**What is needed**. The data below should be printed in full, exactly, and without any of its images.

--- Begin Dataset content ---

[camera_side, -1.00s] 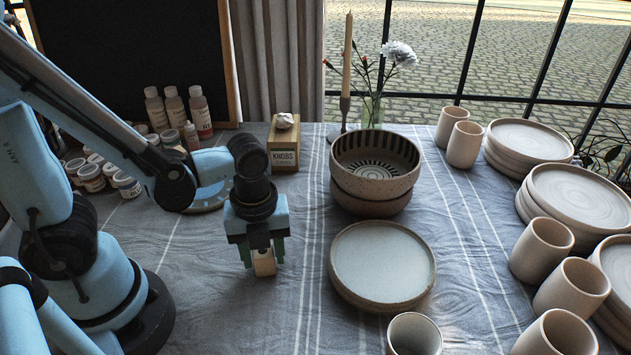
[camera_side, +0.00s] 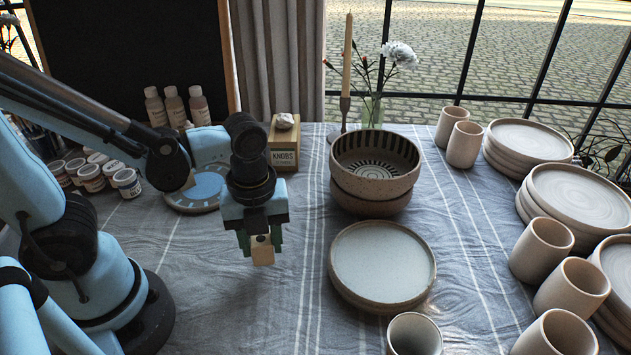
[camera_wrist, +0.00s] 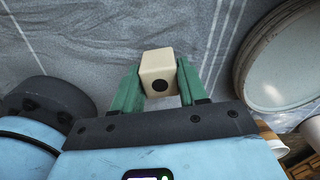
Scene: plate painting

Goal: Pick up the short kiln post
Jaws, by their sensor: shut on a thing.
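The short kiln post (camera_side: 262,251) is a small cream block with a dark round hole in its face. My gripper (camera_side: 259,243) has its green fingers shut on it, one on each side, and holds it above the striped cloth. In the wrist view the post (camera_wrist: 157,66) sits between the two green fingertips (camera_wrist: 158,88), its hole facing the camera. The lower part of the post hangs below the fingers in the side view.
A plate stack (camera_side: 383,262) and striped bowls (camera_side: 372,175) stand to the right of my gripper. A cup (camera_side: 413,335) is at the front. A wooden KNOBS box (camera_side: 284,143) is behind, and a blue-painted plate (camera_side: 198,190) lies at the back left.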

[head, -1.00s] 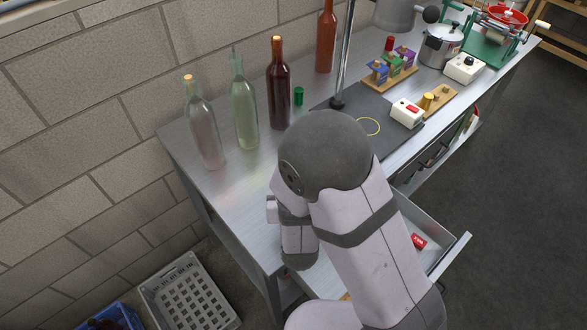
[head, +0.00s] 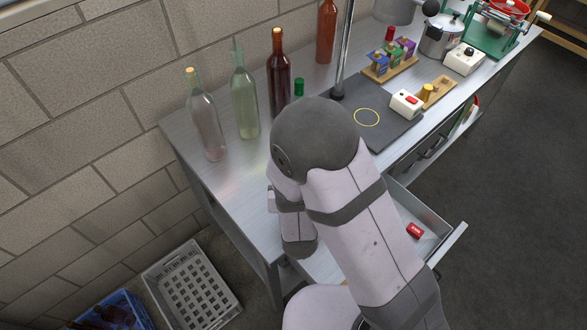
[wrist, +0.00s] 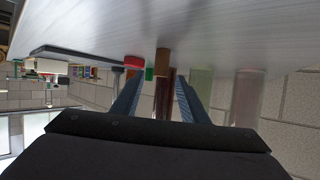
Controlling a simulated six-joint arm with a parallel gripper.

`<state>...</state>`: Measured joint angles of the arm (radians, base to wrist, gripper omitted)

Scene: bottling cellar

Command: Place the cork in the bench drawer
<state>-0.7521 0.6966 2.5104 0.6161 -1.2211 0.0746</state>
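My gripper (wrist: 160,103) shows in the wrist view with its two fingers apart and nothing held between them. A brown cylinder (wrist: 162,62) that looks like the cork stands on the bench top beyond the fingertips, in line with the gap. The wrist view is upside down. In the head view my arm hides the gripper and the cork. The bench drawer (head: 455,239) is pulled open at the lower right. A small red item (head: 414,230) lies in it, and my arm covers part of the drawer.
Near the cork are a red round thing (wrist: 134,62) and a green cap (wrist: 149,73). Several bottles, including a clear one (head: 207,125), stand along the wall side of the bench (head: 190,145). A grey crate (head: 232,300) and a blue crate (head: 143,312) are on the floor.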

--- End Dataset content ---

**Exercise result**.
[camera_side, -1.00s] 
[camera_side, +0.00s] 
[camera_wrist, +0.00s] 
Scene: plate painting

Goal: Pick up the short kiln post
Jaws, by their sensor: shut on a thing.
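The short kiln post (camera_side: 262,251) is a small cream block with a dark round hole in its face. My gripper (camera_side: 259,243) has its green fingers shut on it, one on each side, and holds it above the striped cloth. In the wrist view the post (camera_wrist: 157,66) sits between the two green fingertips (camera_wrist: 158,88), its hole facing the camera. The lower part of the post hangs below the fingers in the side view.
A plate stack (camera_side: 383,262) and striped bowls (camera_side: 372,175) stand to the right of my gripper. A cup (camera_side: 413,335) is at the front. A wooden KNOBS box (camera_side: 284,143) is behind, and a blue-painted plate (camera_side: 198,190) lies at the back left.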

[head, -1.00s] 
[head, +0.00s] 
[wrist, +0.00s] 
Controlling a simulated six-joint arm with a parallel gripper.

`<state>...</state>`: Measured joint angles of the arm (radians, base to wrist, gripper omitted)

Scene: bottling cellar

Command: Place the cork in the bench drawer
<state>-0.7521 0.6966 2.5104 0.6161 -1.2211 0.0746</state>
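My gripper (wrist: 160,103) shows in the wrist view with its two fingers apart and nothing held between them. A brown cylinder (wrist: 162,62) that looks like the cork stands on the bench top beyond the fingertips, in line with the gap. The wrist view is upside down. In the head view my arm hides the gripper and the cork. The bench drawer (head: 455,239) is pulled open at the lower right. A small red item (head: 414,230) lies in it, and my arm covers part of the drawer.
Near the cork are a red round thing (wrist: 134,62) and a green cap (wrist: 149,73). Several bottles, including a clear one (head: 207,125), stand along the wall side of the bench (head: 190,145). A grey crate (head: 232,300) and a blue crate (head: 143,312) are on the floor.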

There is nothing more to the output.